What about the shooting percentage? Here it’s probably beneficial to look at the guys firing above that 7.5 percent number, a group which accounted for better than 85 percent of the Avs’ five-on-five goals last year. The first item on the agenda is nixing those players who are no longer with the team.
All three of those players shot the lights out last season; all three are now gone. But a bigger impact might be on defence, where Colorado got unreal production from its players which they will be hard-pressed to repeat:
• Tyson Barrie led the way with 13 goals in 64 games and a 12.9 shooting percentage overall; he’s tallied two goals on 82 shots in 47 other contests.
• Nick Holden added 10 goals at a 15.2 shooting percentage; the veteran minor-leaguer had never previously cracked double-digits in goals even in the AHL. His shooting percentage at that level is just over five percent over 295 career games.
• Erik Johnson scored nine goals with a 5.7 shooting percentage; his average outside 2013-14 is below 4.0 percent.
• Andre Benoit scored seven times; he’s no longer with the team.
• Jan Hejda’s career-high six goals came with an 8.0 shooting percentage; his career number outside 2013-14 is 4.1 percent.

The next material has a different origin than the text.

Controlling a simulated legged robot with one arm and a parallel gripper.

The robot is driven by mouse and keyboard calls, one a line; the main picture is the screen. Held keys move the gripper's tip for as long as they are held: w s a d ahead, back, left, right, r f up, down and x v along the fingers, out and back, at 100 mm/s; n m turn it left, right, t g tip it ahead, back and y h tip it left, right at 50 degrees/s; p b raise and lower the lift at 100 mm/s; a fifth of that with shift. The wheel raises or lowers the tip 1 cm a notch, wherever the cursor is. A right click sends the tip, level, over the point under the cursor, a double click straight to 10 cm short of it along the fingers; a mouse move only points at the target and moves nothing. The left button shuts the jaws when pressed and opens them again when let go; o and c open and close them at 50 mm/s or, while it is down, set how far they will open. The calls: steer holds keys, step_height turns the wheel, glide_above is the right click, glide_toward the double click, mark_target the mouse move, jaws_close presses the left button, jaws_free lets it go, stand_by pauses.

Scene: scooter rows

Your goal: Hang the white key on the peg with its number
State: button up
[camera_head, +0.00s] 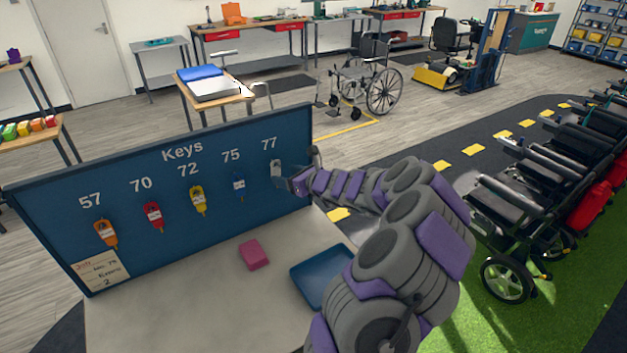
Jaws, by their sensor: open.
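The blue key board (165,245) has the numbers 57, 70, 72, 75 and 77 in white. A small pale, whitish shape that looks like the white key (276,169) is at the board just below the number 77 (269,143). Its lower part and the peg there are hard to make out. My gripper (284,179) is open, at the lower right of this shape and close to the board. I cannot tell whether the fingers touch it.
Orange (106,234), red (153,216), yellow (198,201) and blue (239,185) keys hang under the other numbers. A note card (101,271) is at the board's lower left. A pink block (254,254) and a blue tray (318,281) are on the grey counter (190,300).

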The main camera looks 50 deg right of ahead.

Even if we assume that Brad Stuart (who hasn’t scored seven goals in a season since 2006-07) replaces all of Benoit’s production, simply regressing the other four defencemen to their career averages (and in Holden’s case, using his AHL average) knocks 18 goals off Colorado’s goal differential. It’s worth pointing out that those 18 goals are gone before we even start talking about the forwards.
A lot of things went right for the Avalanche last year, many of which will be difficult for the team to repeat. Even assuming good health in net, this is a team that could well find if extremely hard just to make it into the playoffs for a second consecutive year.